Temporally-Weighted Spike Encoding for Event-based Object Detection and Classification

Event-based cameras exhibit high dynamic range and temporal precision that could make them ideal for detecting objects with high speeds and low relative luminance. These properties have made event-based cameras especially interesting for use in space domain awareness tasks, such as detecting dim, artificial satellites with high brightness backgrounds using ground-based optical sensors; however, the asynchronous nature of event-based data presents new challenges to performing objection detection.

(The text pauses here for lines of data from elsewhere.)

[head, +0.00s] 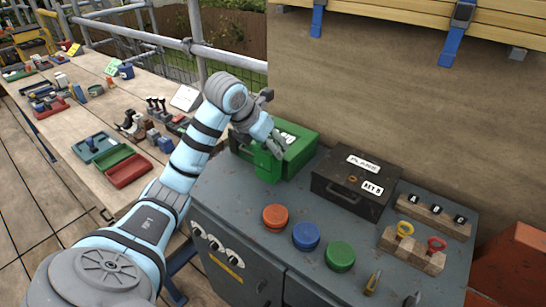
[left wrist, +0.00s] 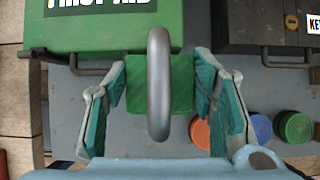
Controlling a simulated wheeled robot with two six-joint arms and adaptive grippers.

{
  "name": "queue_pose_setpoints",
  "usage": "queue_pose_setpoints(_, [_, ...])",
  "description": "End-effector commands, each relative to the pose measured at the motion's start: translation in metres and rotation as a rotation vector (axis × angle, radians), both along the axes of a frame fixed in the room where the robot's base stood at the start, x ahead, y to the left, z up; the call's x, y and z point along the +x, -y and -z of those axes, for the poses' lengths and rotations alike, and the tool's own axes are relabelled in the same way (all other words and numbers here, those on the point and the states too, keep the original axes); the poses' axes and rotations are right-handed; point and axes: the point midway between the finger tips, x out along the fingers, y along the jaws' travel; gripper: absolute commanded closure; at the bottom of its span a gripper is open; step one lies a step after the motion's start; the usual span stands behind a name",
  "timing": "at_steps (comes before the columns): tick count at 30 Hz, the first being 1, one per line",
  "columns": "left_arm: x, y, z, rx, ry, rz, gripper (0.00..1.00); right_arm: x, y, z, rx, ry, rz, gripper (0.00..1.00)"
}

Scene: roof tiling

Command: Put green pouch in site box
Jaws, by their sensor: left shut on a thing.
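My left gripper (head: 268,143) is over the grey cabinet top, at the near side of a green box. In the left wrist view its two fingers (left wrist: 163,85) are on either side of a green block-shaped pouch (left wrist: 184,88), shut on it. The pouch also shows in the head view (head: 267,168), below the fingers. A grey loop stands in front of it in the wrist view. The green box (head: 302,150) reads "FIRST AID" in the wrist view (left wrist: 110,35) and looks closed. A dark box (head: 345,190) labelled "PLANS" stands right of it, lid shut. I cannot tell which is the site box.
Red, blue and green round knobs (head: 306,236) sit on the cabinet top (head: 225,195) near its front. A wooden block with yellow and red rings (head: 412,250) is at right. A long bench (head: 95,115) with tools and trays is at left. A wall stands behind.

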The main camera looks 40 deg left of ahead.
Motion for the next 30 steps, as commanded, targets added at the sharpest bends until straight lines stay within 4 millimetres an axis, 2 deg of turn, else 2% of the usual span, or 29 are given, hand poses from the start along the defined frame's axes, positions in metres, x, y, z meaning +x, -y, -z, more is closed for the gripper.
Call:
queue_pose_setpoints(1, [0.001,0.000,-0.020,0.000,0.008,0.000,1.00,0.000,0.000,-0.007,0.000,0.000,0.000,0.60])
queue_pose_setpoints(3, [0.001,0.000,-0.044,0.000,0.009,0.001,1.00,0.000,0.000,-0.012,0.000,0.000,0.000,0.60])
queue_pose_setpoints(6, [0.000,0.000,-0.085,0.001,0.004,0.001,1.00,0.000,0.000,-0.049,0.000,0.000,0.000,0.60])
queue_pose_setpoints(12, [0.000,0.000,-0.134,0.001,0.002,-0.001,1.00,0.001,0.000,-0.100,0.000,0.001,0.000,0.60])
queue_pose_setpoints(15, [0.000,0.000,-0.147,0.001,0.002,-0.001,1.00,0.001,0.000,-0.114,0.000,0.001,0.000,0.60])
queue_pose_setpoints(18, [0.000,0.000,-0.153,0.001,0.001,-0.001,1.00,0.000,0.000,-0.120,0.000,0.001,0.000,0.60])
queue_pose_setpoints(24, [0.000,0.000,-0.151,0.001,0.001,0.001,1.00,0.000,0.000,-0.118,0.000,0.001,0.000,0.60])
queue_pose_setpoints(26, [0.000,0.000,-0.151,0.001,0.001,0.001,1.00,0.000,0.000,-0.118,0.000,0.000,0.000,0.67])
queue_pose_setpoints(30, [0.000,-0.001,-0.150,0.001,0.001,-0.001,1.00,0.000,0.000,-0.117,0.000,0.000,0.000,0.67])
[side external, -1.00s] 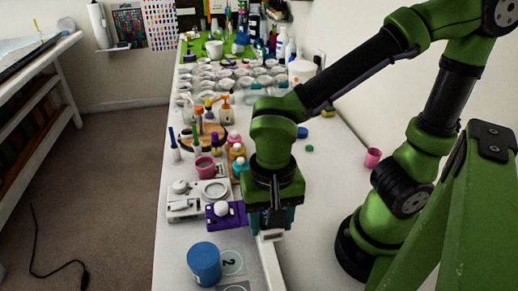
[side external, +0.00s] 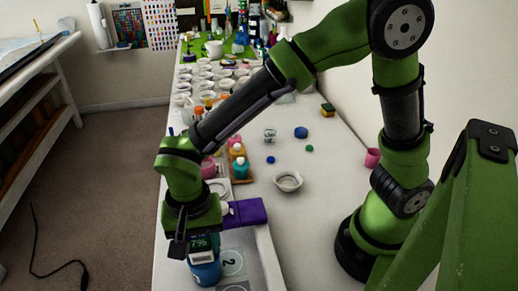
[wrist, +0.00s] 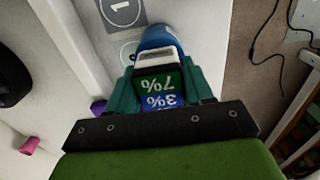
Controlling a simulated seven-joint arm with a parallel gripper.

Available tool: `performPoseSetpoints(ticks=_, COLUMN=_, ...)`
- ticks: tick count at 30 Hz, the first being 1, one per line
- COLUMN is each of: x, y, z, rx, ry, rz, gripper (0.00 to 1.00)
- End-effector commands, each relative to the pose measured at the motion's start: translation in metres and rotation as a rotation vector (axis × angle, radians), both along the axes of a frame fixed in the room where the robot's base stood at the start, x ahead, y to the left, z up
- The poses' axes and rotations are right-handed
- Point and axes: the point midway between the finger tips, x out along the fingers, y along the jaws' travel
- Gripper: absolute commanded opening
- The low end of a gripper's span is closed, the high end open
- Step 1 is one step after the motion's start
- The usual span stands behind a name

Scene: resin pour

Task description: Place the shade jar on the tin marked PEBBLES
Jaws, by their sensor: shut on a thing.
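My gripper (side external: 199,240) is shut on the shade jar (side external: 201,245), a small pale piece with a green panel reading 7%. In the wrist view the jar (wrist: 158,84) sits between the teal fingers and also shows a blue panel reading 3%. A blue round tin (side external: 205,274) stands at the front of the bench, directly below or just under the jar; it also shows in the wrist view (wrist: 157,37). The jar and gripper hide much of its top. I cannot tell whether jar and tin touch. No PEBBLES lettering is visible.
A purple block (side external: 246,212) lies right of my gripper. A plate marked 2 (side external: 232,262) lies beside the tin, near a white raised rail (side external: 268,258). A white bowl (side external: 288,181) and bottles (side external: 240,169) stand farther back.

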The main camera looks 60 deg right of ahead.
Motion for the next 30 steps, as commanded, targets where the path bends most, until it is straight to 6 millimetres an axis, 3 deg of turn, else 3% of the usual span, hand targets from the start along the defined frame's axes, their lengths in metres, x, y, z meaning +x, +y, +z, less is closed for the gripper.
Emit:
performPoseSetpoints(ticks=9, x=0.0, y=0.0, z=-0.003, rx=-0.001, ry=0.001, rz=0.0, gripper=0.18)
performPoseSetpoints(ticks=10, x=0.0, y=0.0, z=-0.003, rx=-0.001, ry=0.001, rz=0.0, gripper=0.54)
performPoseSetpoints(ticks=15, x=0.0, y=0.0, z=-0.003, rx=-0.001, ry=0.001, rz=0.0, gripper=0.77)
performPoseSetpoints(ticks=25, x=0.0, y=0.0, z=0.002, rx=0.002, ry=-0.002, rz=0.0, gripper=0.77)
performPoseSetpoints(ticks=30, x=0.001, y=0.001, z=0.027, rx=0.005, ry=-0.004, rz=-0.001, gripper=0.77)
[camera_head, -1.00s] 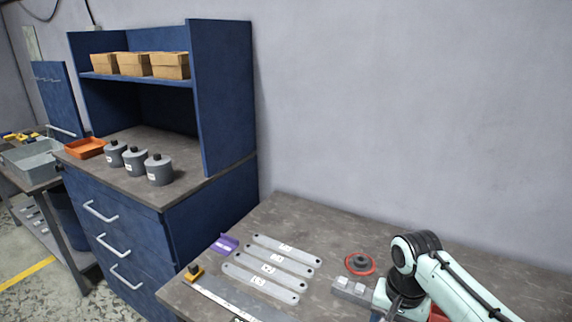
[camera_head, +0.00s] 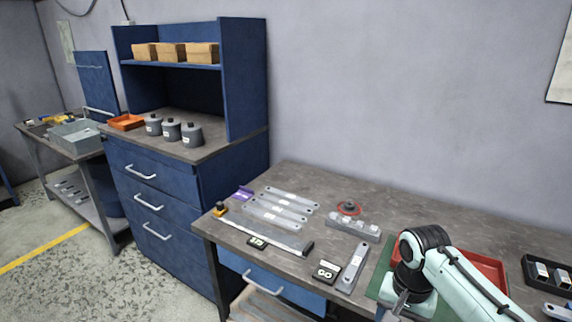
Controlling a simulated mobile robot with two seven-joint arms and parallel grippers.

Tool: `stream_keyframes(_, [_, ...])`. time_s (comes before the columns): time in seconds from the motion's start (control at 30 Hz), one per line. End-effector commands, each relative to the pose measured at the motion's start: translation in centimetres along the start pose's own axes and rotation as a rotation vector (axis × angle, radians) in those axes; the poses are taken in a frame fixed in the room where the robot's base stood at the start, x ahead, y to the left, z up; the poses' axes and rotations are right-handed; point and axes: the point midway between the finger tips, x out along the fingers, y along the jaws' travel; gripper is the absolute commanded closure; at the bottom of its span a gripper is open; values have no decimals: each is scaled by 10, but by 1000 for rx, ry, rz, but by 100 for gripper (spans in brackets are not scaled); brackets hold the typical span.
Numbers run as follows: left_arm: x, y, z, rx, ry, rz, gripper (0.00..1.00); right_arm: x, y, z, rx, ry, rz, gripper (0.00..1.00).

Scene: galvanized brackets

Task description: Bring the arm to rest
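One of my arms, pale green with black joints, comes in from the lower right and reaches over the right part of the workbench (camera_head: 340,185). Its wrist is above a green mat (camera_head: 383,285) and in front of a red tray (camera_head: 478,262). A small grey part at the picture's bottom edge may belong to its gripper, but the fingers cannot be made out. No arm comes in from the left. Several galvanized brackets (camera_head: 283,206) lie side by side on the bench, left of the arm.
A black tray (camera_head: 548,272) is at far right. A blue cabinet (camera_head: 185,195) with grey canisters stands left.

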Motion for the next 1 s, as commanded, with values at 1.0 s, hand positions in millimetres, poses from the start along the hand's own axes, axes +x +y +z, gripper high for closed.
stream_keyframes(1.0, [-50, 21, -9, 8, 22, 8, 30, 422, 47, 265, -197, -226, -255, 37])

While spiking neural networks (SNNs) have been shown to naturally complement the asynchronous and binary properties of event-based data, they also present a number of challenges in their training, such as the spike vanishing problem and the large number of timesteps required for maximizing classification and detection accuracy. Furthermore, the extremely high sampling rate of event-based sensors and the density of noisy space-based data collections can results in excessively large event streams within a short window of recording. We present a temporally-weighted spike encoding that greatly reduces the number of spikes derived from an event-based data stream, enabling the training of larger SNNs with fewer timesteps for maximal accuracy. We propose using this spike encoding with a variant of convolutional SNN trained utilizing surrogate spiking neuron gradients with backpropagation-through-time (BPTT) for both classification and object detection tasks with an emphasis on space-domain awareness. To demonstrate the efficacy of our encoding and SNN approach, we present competitive classification accuracies on benchmark datasets N-MNIST (99.7%), DVS-CIFAR10 (74.0%), and N-Caltech101 (72.8%), as well as state-of-the-art object detection performance on event-based, satellite collections.